___ COLLECTED DATA
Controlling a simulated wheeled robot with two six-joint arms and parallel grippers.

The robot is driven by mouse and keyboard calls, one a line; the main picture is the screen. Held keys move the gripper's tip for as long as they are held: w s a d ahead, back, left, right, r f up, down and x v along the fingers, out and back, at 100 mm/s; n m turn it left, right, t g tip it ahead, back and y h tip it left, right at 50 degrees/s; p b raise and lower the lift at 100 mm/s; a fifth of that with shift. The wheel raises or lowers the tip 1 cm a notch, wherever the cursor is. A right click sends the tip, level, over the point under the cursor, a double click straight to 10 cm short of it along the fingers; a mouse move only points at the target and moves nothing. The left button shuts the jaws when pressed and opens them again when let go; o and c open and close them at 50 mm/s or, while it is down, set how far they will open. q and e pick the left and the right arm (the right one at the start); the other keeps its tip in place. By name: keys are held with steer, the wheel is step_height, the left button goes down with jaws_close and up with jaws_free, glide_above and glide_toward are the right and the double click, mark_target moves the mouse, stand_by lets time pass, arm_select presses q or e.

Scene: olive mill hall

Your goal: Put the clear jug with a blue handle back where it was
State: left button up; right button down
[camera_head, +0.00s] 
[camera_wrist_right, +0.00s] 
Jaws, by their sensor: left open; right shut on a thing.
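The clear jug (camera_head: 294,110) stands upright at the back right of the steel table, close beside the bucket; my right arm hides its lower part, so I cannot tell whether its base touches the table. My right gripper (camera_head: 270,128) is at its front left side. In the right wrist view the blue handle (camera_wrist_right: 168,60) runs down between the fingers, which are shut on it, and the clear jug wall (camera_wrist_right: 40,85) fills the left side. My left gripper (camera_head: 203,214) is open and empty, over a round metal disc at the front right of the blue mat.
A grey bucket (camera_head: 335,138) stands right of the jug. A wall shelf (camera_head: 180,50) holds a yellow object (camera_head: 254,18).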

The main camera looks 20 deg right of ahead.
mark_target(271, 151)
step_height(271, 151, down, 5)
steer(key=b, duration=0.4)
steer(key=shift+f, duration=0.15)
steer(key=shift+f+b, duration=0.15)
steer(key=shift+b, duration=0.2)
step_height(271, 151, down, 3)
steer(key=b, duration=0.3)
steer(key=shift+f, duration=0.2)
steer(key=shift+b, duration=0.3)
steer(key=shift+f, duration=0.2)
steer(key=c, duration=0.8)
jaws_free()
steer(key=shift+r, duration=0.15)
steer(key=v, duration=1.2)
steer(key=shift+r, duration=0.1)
______
== REQUIREMENTS ==
Return all of the data exactly as it reads.

== ANSWER TO THE EXERCISE ==
Controlling a simulated wheeled robot with two six-joint arms and parallel grippers.

The robot is driven by mouse and keyboard calls, one a line; the main picture is the screen. Held keys move the gripper's tip for as long as they are held: w s a d ahead, back, left, right, r f up, down and x v along the fingers, out and back, at 100 mm/s; n m turn it left, right, t g tip it ahead, back and y h tip it left, right at 50 degrees/s; p b raise and lower the lift at 100 mm/s; a fifth of that with shift. The wheel raises or lowers the tip 1 cm a notch, wherever the cursor is. A right click sends the tip, level, over the point under the cursor, a double click straight to 10 cm short of it along the fingers; a mouse move only points at the target and moves nothing. The left button shuts the jaws when pressed and opens them again when let go; o and c open and close them at 50 mm/s or, while it is down, set how far they will open. q and e pick the left and the right arm (the right one at the start); the other keeps its tip in place. By name: keys are held with steer, the wheel is step_height, the left button goes down with jaws_close and up with jaws_free, glide_above and glide_toward are the right and the double click, mark_target moves the mouse, stand_by lets time pass, arm_select presses q or e.

Scene: olive mill hall

Your goal: Put the clear jug with a blue handle back where it was
State: left button up; right button down
[camera_head, +0.00s] 
[camera_wrist_right, +0.00s] 
Jaws, by their sensor: left open; right shut on a thing.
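The clear jug (camera_head: 294,110) stands upright at the back right of the steel table, close beside the bucket; my right arm hides its lower part, so I cannot tell whether its base touches the table. My right gripper (camera_head: 270,128) is at its front left side. In the right wrist view the blue handle (camera_wrist_right: 168,60) runs down between the fingers, which are shut on it, and the clear jug wall (camera_wrist_right: 40,85) fills the left side. My left gripper (camera_head: 203,214) is open and empty, over a round metal disc at the front right of the blue mat.
A grey bucket (camera_head: 335,138) stands right of the jug. A wall shelf (camera_head: 180,50) holds a yellow object (camera_head: 254,18).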

The main camera looks 20 deg right of ahead.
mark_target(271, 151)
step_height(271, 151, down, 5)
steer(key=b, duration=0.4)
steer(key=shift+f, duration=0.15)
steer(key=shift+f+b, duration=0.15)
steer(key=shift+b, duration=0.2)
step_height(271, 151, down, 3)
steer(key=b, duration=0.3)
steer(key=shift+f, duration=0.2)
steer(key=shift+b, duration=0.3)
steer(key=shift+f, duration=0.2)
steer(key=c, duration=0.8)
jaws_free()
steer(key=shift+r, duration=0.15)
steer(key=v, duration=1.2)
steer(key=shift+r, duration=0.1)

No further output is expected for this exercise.